→ **Problem description**:
Repeat verbatim, and only, the lines of the data below, beginning at the line that contains "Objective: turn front" and stopping after the line that contains "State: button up".
^^^^
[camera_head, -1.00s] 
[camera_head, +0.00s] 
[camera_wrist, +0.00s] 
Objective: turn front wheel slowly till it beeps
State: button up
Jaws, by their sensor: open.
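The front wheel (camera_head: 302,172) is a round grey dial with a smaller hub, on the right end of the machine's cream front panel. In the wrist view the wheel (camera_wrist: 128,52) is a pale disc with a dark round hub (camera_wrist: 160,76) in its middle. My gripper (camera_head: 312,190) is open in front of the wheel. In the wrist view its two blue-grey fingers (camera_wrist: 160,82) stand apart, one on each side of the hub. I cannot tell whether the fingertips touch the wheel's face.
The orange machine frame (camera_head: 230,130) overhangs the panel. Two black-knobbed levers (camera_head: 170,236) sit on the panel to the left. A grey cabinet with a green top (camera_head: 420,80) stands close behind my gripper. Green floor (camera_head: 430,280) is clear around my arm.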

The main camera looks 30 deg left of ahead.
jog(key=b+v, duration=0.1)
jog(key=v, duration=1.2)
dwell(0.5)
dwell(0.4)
^^^^
→ **Answer for this exercise**:
Objective: turn front wheel slowly till it beeps
State: button up

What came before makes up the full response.